**Aim of the exercise**
Each line from the one containing "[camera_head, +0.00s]" through the end of the listing below must be copied exactly; pictures are excluded.

**Dataset extract**
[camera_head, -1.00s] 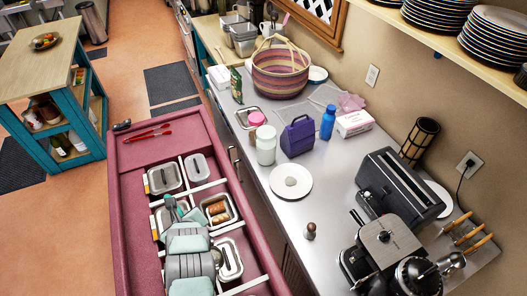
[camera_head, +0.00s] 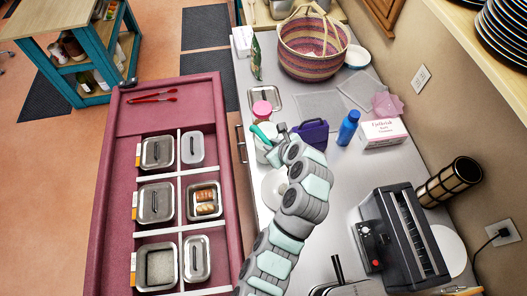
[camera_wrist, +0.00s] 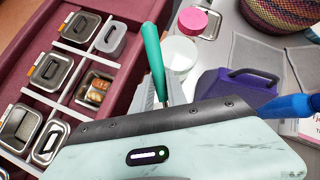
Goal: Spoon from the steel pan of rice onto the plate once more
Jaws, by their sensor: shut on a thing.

**Response to this exercise**
[camera_head, +0.00s] 
[camera_wrist, +0.00s] 
Goal: Spoon from the steel pan of rice onto the plate once more
Jaws, by their sensor: shut on a thing.

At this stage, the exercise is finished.